Experts say our emotions often have less to do with what the other person is actually doing, and more to do with how we perceive what they’re doing. Coming into a conversation seeing blame, victims, and villains makes productive results unlikely.

This includes taking responsibility for your own feelings. Others’ actions may make things harder or easier, but no matter what someone else does — or what motivations we assume they have — each person owns their own feelings. It’s up to us to decide how we react to them.

It’s more helpful, say consultants, to see yourself and the other person as actors. Two humans with roles and actions and behaviors which can be discussed, then acknowledged, better understood, and modified (that includes our own communications with, and reactions to, the other person).

4. Manner matters. Looking them in the eye and being attentive (no phones or interruptions during crucial conversations), sitting eye level in a comfortable place, and speaking directly to them facilitate a successful conversation.

5. Speak calmly and politely in a matter-of-fact tone as much as possible. Listen for elevations in your voice, angry words or name-calling, and avoid or correct these. This maximizes the odds that others will hear the content of your message, rather than be focused on your emotion or demeanor.

6. Communicate that you care about them, too. Starting with acknowledging the other person’s concerns or experiences tends to both disarm them and increase the odds they’ll listen, without trying to convince you first. Connecting to those motives before beginning the conversation changes your affect — how you come across, how you approach the conversation.

7. Gather facts, in part by listening. By definition, a difficult conversation includes opposing or different views. The other person probably comes to the conversation believing they have reasons or perhaps lack information not communicated. Without actively listening and allowing information exchange with open minds, the conversation degenerates into a contest of conclusions rather than shared information.

8. Don’t start a crucial conversation with a conclusion. Share the facts and premises, lay out your data. Explain the logic, then listen to theirs with curiosity rather than emotion, which gets in the way of the goal.

9. Be clear, specific, respectful and realistic. Expressing blame and finger pointing, however justified you feel, won’t accomplish anything. Others simply feel lectured, put-down or self-hating so no progress is made.

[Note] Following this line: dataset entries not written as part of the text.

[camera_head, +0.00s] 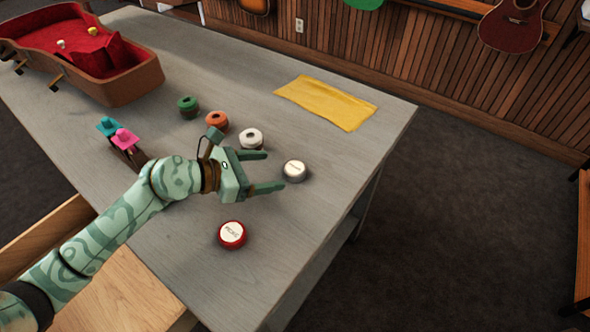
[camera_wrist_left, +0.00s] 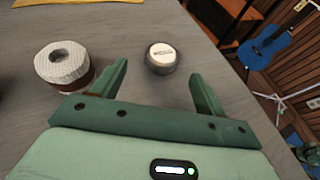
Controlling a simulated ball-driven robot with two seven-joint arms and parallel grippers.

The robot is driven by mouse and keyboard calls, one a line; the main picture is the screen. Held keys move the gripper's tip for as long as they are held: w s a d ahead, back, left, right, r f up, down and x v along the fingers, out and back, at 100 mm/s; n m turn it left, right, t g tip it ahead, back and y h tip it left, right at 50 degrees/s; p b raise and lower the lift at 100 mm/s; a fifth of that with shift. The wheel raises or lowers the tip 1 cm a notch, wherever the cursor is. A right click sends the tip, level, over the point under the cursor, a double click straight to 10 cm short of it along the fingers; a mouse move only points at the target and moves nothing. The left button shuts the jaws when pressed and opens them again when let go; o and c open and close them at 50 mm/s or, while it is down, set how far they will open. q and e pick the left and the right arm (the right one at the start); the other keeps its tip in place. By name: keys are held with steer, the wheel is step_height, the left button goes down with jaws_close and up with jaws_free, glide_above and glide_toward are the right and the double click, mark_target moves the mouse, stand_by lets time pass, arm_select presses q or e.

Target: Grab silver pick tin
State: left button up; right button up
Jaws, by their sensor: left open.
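The silver pick tin (camera_head: 295,170) is a small round tin with a pale lid and lettering, lying on the grey table. My left gripper (camera_head: 270,171) is open, with its fingers pointing at the tin. In the left wrist view, the silver tin (camera_wrist_left: 162,58) lies ahead of the fingertips, roughly centred between the two fingers of the left gripper (camera_wrist_left: 158,75). A red tin (camera_head: 232,234) with a white lid lies nearer the front of the table. My right gripper is not in view.
White (camera_head: 251,138), orange (camera_head: 216,121) and green (camera_head: 188,106) round items stand left of the silver tin. A yellow cloth (camera_head: 327,102) lies behind it. An open red-lined case (camera_head: 125,85) is at the far left. The table's right edge (camera_head: 372,172) is close to the tin.

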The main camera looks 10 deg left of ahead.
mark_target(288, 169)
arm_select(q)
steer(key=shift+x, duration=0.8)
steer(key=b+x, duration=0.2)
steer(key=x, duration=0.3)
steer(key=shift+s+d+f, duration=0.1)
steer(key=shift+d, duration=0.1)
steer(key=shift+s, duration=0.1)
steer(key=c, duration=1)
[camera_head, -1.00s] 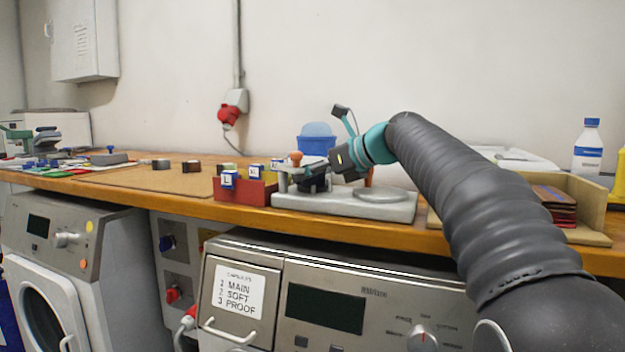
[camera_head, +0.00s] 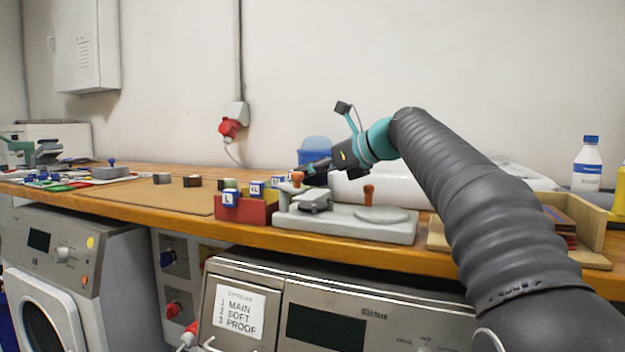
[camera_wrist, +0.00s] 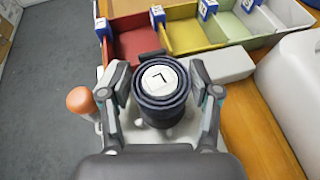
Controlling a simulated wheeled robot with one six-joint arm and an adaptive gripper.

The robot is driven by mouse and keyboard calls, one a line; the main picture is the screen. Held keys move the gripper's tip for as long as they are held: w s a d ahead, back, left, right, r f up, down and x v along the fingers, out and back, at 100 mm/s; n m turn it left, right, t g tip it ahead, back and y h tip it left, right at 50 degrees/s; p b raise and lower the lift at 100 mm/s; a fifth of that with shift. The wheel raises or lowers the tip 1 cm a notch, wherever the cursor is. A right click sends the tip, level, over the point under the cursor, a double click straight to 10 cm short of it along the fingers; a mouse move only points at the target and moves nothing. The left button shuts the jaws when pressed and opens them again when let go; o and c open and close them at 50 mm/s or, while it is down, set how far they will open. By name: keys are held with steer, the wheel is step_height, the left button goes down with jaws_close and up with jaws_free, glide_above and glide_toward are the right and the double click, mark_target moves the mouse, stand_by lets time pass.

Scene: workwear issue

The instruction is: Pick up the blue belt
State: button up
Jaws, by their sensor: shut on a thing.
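The blue belt (camera_wrist: 160,104) is a dark navy roll, with a white round label marked "L" facing up in the wrist view. My gripper (camera_wrist: 161,90) has a finger on each side of the roll and is shut on it. In the head view my gripper (camera_head: 312,172) is above the left part of a light grey bench device (camera_head: 345,227). The belt cannot be told clearly from the dark fingers there.
A red bin (camera_wrist: 136,47) stands beyond the belt, with yellow and green bins to its right; blue-white size blocks sit on their edges. The device has orange knobs (camera_head: 369,194). A wooden tray (camera_head: 592,222) and bottle (camera_head: 587,165) are at right. A brown board (camera_head: 150,192) lies left.

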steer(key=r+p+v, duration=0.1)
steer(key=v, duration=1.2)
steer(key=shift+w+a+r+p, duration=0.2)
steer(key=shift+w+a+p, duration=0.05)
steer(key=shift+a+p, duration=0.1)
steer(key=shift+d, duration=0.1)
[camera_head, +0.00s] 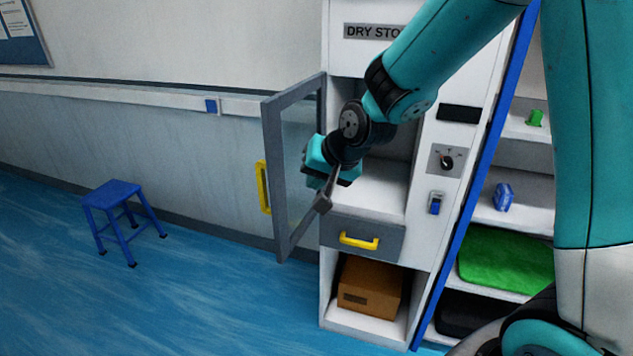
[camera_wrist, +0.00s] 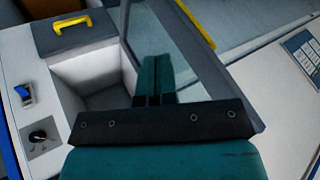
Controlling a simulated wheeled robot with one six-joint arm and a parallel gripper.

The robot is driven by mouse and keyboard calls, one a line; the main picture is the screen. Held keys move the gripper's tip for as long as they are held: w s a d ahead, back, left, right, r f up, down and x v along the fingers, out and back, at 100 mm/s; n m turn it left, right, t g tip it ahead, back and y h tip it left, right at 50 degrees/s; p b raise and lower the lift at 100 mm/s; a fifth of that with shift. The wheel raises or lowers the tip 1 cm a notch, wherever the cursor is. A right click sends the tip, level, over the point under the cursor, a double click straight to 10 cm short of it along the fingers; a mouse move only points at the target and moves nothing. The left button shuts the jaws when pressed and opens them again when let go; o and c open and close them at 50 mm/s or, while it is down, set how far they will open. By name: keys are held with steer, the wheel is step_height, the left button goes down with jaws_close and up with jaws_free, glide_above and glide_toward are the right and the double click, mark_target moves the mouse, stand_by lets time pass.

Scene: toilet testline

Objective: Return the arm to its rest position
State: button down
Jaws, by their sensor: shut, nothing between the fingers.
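My teal arm reaches from the right of the head view to the dry store cabinet (camera_head: 388,195). My gripper (camera_head: 322,198) is shut and empty, in front of the open compartment and beside the glass door. In the wrist view my gripper (camera_wrist: 154,85) points toward the door pane, with its fingers together. The glass door (camera_head: 270,170) with a yellow handle (camera_head: 263,187) stands swung open to the left. It also shows in the wrist view (camera_wrist: 205,60). Part of the compartment is hidden behind my arm.
Below the compartment is a closed drawer (camera_head: 340,230) with a yellow handle, then a cardboard box (camera_head: 370,287) in an open bay. A shelf rack (camera_head: 520,215) holds several items at the right. A blue stool (camera_head: 115,195) stands at the left. The floor between is clear.

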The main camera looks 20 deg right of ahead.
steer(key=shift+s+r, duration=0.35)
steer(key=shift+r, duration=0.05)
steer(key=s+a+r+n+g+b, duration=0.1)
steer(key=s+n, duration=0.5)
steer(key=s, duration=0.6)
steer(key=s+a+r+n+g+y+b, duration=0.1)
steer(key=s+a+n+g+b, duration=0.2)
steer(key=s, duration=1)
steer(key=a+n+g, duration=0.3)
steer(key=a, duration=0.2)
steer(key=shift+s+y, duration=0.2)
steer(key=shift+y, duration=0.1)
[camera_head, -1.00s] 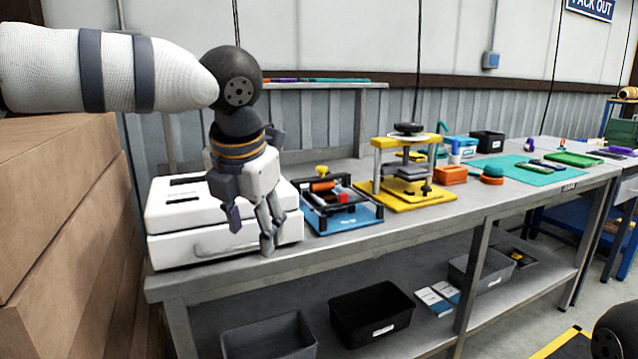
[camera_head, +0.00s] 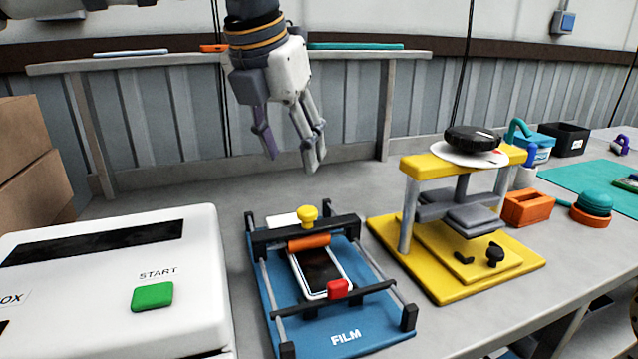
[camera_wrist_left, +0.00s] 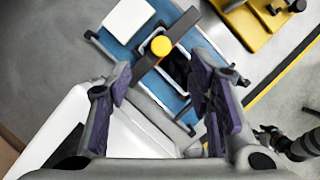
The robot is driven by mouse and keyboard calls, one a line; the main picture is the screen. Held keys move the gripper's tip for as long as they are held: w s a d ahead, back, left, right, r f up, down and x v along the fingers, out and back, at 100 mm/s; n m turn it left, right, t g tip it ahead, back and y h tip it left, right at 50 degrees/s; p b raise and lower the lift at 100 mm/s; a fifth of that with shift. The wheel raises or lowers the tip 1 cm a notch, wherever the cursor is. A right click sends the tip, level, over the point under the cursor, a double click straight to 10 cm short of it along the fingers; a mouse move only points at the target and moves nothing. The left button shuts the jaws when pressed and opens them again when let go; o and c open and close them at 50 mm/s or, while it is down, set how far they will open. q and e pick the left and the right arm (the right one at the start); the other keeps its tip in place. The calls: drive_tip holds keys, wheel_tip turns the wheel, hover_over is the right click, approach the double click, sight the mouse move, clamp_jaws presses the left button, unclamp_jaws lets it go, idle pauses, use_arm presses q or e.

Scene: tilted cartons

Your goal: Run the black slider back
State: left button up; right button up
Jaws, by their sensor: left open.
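The black slider (camera_head: 280,234) is a crossbar on two rails of a blue film jig (camera_head: 375,337), with a yellow knob (camera_head: 307,214) on top and an orange roller (camera_head: 309,242) on its front side. It stands toward the jig's far end. A phone-like device (camera_head: 318,268) lies on the jig in front of it. My left gripper (camera_head: 291,164) is open and empty, above and apart from the slider. In the left wrist view the slider (camera_wrist_left: 182,27) and knob (camera_wrist_left: 161,46) show beyond the two spread fingers (camera_wrist_left: 160,85).
A white box with a green START button (camera_head: 152,296) stands left of the jig. A yellow press (camera_head: 440,280) stands close on its right. A thin front bar with a red block (camera_head: 338,289) crosses the jig. A raised shelf (camera_head: 350,57) runs behind.

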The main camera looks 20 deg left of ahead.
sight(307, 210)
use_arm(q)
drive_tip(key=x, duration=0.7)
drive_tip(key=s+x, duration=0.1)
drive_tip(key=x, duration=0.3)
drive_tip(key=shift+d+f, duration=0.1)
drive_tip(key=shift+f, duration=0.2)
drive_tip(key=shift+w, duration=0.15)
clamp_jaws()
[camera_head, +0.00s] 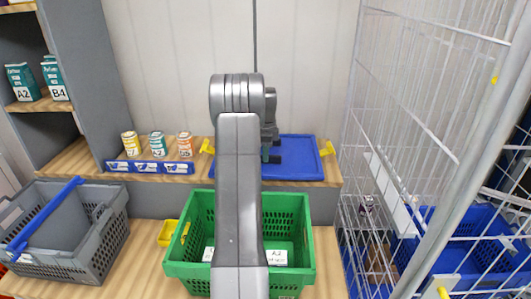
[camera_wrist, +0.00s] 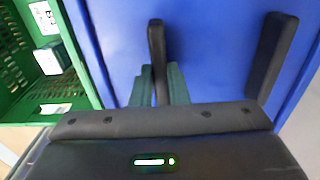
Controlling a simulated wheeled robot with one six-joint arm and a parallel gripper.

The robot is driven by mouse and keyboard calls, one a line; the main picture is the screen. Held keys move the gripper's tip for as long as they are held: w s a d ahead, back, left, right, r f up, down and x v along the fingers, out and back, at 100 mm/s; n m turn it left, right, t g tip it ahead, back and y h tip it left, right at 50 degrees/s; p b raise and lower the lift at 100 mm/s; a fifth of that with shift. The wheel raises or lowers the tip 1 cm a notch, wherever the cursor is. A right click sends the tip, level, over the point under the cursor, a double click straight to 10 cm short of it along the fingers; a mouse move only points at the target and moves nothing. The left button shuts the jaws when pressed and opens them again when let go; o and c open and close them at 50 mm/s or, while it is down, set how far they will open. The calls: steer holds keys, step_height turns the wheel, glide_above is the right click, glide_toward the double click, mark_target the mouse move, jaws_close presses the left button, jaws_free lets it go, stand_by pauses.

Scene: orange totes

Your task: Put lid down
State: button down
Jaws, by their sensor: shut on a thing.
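A flat blue lid (camera_head: 297,160) shows at the back wooden shelf, right of my arm. It fills much of the wrist view (camera_wrist: 215,70). My gripper (camera_head: 272,158) is at the lid's left part, with dark fingers (camera_wrist: 217,40) against the blue surface. It is shut on the lid; the exact grip is hard to make out. Teal-green pieces (camera_wrist: 178,85) show beside the left finger. The lid looks level, at about shelf height; I cannot tell if it touches the shelf.
A green crate (camera_head: 305,205) stands in front, below the shelf. Yellow clips (camera_head: 328,148) flank the lid. Small cans (camera_head: 156,145) stand on the left of the shelf. A grey crate (camera_head: 105,245) is at left; a wire cage (camera_head: 410,110) rises at right.

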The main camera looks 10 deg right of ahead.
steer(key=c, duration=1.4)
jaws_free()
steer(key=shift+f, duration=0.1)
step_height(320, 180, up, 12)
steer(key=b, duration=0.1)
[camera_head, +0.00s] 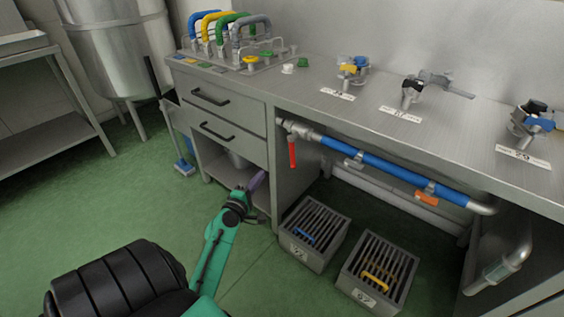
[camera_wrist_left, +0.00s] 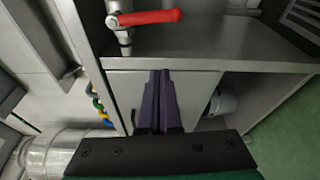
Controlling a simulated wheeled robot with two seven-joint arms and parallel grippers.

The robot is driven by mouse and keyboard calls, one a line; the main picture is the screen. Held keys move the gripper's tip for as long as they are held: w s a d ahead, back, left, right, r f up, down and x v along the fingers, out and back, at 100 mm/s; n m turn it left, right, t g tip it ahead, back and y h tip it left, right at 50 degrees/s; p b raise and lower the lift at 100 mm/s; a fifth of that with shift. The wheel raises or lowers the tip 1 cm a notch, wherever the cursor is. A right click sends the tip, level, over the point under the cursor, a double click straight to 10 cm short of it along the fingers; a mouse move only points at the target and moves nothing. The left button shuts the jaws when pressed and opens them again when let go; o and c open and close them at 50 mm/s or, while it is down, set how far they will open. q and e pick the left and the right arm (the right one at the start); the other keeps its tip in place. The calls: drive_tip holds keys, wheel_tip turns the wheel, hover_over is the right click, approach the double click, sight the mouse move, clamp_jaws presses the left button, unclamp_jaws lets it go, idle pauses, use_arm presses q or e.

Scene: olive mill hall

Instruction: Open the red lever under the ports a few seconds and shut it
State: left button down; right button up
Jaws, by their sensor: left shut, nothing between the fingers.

In describing concerns or things you’d like to happen differently, be as clear as possible and use specific examples. The words “always,” “never,” “everything,” and “nothing” overgeneralize and are unhelpful in conversation, flaring up those emotions that make it difficult.

10. Avoid interrupting; seek to understand. When the other person is speaking, consciously listen to what he or she has to say with the intent of hearing and processing it. Don’t just wait for them to be done so you can speak. If you’re thinking about your response while they speak, you’re not listening.

Make sure you understand before responding. Repeating it, acknowledging that you’ve heard, or asking them to explain further can be a very useful tool for improving relationships. If both sides don’t feel heard, improvement is unlikely regardless of the situation.

Finally, say psychologists, approach the conversation openly with a genuine interest in problem solving, rather than needing to prove that you’re right. Seeing it as a competition, or one being right and the other wrong, simply encourages more emotion and conflict.

Human beings have different and evolving levels of understanding — of themselves and of others — and these are what tend to cause relationship problems leading to difficult conversations. The goal is mutual understanding, working within these differing levels for workable solutions, not judgment.